Contrast. Shannon, Blake’s GF. Total Babe. Marissa, just a friend and fellow photographer. Shannon loves him; Marissa needs him.  How is he supposed to frame them in one shot?
Click.
Chiaroscuro. Lightdark. Marissa again, overexposed.  Crash and burn.

Talk about negative space.

Click.”

– from the inside front flap of Flash Burnout.

Blake is a photographer. Blake is a guy caught between two girls.  Blake is a comedian.  Blake is someone you’re going to want to meet.

Flash Burnout won the William C. Morris Young Adult Fiction Debut Award last year. Author L.K. Madigan passed away last month, leaving behind this and only one other novel.  She was very talented and the book world will miss her.  Honor her by picking up this book.

Erin’s Pick of the Week: Amy & Roger’s Epic Detour

A few months ago Amy lost her Dad in a car accident.  Now she is losing her home because she is moving with her Mom from California to Connecticut.  Her mom needs Amy to get their car across the country, but since the accident, Amy hasn’t been driving.  Enter Roger, the son of a family friend, who agrees to drive the car, and Amy to her mother’s new house.
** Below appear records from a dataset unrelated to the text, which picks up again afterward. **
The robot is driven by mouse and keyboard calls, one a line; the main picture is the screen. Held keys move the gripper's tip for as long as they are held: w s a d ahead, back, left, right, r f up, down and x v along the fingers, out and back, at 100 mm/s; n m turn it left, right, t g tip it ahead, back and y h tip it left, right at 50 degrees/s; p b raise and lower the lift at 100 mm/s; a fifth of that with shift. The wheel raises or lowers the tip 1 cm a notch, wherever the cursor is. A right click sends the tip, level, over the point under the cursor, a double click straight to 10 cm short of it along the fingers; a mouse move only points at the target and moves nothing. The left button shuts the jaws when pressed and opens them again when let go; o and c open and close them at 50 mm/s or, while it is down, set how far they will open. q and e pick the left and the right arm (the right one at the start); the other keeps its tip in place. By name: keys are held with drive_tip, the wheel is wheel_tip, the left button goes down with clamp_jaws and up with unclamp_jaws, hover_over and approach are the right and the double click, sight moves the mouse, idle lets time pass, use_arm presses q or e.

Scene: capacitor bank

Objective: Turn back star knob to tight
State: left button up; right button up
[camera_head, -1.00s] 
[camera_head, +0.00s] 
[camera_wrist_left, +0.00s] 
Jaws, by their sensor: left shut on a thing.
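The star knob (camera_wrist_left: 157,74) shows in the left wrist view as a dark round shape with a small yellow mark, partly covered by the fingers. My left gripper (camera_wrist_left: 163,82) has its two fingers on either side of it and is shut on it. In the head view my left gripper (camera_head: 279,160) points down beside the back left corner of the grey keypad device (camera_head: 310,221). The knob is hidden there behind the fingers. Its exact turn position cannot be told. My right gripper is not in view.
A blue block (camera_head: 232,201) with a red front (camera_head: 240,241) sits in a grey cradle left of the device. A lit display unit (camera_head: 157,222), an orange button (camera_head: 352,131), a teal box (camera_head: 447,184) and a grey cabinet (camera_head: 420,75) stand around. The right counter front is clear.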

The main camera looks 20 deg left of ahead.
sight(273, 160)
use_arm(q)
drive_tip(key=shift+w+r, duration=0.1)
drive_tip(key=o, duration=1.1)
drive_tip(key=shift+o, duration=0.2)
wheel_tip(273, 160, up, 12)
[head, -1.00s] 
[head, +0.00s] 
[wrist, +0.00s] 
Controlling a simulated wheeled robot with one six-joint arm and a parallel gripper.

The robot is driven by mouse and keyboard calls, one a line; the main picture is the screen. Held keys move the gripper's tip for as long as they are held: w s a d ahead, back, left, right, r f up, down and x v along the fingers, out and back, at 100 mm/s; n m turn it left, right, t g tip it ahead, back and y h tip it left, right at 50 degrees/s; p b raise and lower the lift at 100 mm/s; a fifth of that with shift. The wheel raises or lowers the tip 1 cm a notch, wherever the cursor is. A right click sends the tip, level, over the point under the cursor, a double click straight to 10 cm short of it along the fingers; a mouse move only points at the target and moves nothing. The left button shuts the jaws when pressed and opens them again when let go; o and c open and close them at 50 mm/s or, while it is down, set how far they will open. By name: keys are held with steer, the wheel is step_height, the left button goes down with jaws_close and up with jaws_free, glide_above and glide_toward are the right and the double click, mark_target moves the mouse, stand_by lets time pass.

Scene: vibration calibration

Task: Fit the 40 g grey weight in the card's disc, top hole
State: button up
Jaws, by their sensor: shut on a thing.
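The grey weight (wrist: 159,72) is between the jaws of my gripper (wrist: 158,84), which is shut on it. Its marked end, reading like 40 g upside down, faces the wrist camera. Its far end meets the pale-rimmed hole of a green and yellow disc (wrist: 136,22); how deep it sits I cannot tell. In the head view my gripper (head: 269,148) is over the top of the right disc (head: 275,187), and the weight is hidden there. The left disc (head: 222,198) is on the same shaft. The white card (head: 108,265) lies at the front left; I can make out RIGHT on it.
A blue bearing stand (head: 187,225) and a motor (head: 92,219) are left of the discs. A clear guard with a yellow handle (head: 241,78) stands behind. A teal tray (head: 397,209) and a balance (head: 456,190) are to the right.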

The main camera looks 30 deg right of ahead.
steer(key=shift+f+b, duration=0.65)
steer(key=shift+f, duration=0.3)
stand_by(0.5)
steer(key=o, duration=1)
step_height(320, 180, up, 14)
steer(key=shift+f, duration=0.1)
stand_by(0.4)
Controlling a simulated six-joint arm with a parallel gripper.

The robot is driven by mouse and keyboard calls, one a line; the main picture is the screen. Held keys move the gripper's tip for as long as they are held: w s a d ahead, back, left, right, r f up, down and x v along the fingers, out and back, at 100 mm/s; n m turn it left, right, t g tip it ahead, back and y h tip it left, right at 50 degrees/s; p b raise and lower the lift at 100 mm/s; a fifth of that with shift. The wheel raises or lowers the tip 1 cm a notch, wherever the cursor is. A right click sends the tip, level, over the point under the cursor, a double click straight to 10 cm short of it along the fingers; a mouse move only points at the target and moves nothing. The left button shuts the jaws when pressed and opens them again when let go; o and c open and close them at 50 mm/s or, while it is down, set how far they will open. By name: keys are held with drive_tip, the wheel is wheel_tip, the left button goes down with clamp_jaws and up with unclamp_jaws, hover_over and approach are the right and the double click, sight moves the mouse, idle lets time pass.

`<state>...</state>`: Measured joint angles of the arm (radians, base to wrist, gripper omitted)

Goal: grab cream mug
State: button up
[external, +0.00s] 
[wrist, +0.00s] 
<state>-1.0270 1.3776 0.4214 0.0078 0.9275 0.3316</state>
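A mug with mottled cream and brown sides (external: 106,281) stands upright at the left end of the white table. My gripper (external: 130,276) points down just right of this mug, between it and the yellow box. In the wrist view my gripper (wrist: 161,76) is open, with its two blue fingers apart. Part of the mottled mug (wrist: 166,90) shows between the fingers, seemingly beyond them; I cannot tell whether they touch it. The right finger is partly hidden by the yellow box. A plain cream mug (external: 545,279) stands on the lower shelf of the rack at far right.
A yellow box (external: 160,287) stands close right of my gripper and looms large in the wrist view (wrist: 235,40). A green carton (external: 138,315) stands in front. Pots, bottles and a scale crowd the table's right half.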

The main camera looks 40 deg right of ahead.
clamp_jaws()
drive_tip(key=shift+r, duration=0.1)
Amy expects a boring trip, with an unknown boy, sticking to her mother’s detailed travel itinerary.  But Roger turns out to be cute, and good at playing twenty questions.  Soon enough, the detailed travel itinerary is replaced by a road trip connecting the dots across the country: where Amy remembers going with her Dad, where Roger remembers being in love with a girl, where Amy always meant to go with her Dad, and where Roger seeks closure from his failed romance.  Along the way are playlists, fast food receipts, lonely roads and a bit of romance.  It turns out this road trip was just thing thing both Amy and Roger needed.  Makes me want to load up my iPod with music, get in the car and drive.

Erin’s Pick of the Week (or so): Finnikin of the Rock

When Finnikin was nine years old he swore to protect the kingdom of Lumatere.  Soon after, the royal family was murdered, and a curse has cast the kingdom into darkness.  No one can pass through this boundary.  Ten years later, Finnikin is a wanderer, looking for a new homeland for his people.  His travels bring him to a temple where he meets a strange girl called Evanjalin.  She believes the heir to Lumatere, Balthazar, still lives.  But Evanjalin is clever, devious, and more than she seems.  Can Finnikin trust her? If he does, will his people be able to return to Lumatere?

This lovely tale of high fantasy uses all of the common themes of its genre, but adds depth, maturity, and an intriguingly complex plot.  I enjoyed the interaction between the characters. Finnikin has a way with people and a true desire to do what is right.  His relationship with Evanjalin is intense from the start and becomes more complex over the course of the story.  No need for a sequel, this book tells a full story and comes to a satisfying conclusion, both romantically and politically.

Erin’s Pick of the Week (or so): Anna and the French Kiss

This incredibly sweet and realistic love story is set in romantic Paris. Anna is sent abroad for her senior year of high school to an elite American boarding school. She was reluctant to leave her life in Atlanta behind her, but quickly falls in with a close-knit group of friends, including the smart, handsome and intriguing Etienne St. Clair. He is from Paris, San Francisco, and London, and has an adorable English accent. He has a girlfriend, she has a boy with potential back home, so while their attraction is apparent to the audience, they decide to be friends. What grows from their friendship is a deep understanding of each other complete with witty banter that blooms, over the course of the book, into love. In addition to swooning over the love story, I really enjoyed the setting of this book. The dorm life aspect is very realistic and all of the Parisian landmarks, cinemas, and patisseries made me want to go to France!

My favorite romance of 2010.

Erin’s Pick of the Week: Hold Me Closer Necromancer

I’m trying out a new feature on the website:  reviews.  Each week I will post about a young adult book that I particularly enjoyed.  If you read something you want to share or want to write about a movie, a game, a cd, or anything else send me an email (edaly@cwmars.org), and next week it can be your review in this spot!

Sam LaCroix is nineteen, a college drop-out, a fast food worker, and a necromancer. He’s only just found out this last thing. His mother hid it from him as an attempt to protect him from the likes of Douglas Montgomery, a powerful necromancer who either wants to make Sam his apprentice, or kill him and take his power.  Sam has one week to decide.

Over the course of this week he discovers the existence of all kinds of paranormal beings, gets captured by Douglas (and thrown in a cell with a fascinating were-hound girl), and must learn to use his powers to save himself, his friends and his family.

This book is at turns scary, funny, and sweet.  Sam is a likable protagonist, obviously under a lot of stress due to the recent discovery of his powers.  He has close family and friends who support him and make for an amusing cast of side characters. Sam’s romance in captivity with half-fey half-werewolf Brid, is sweet.  A lot of magical elements in the book are introduced quickly, which has me hoping for a sequel.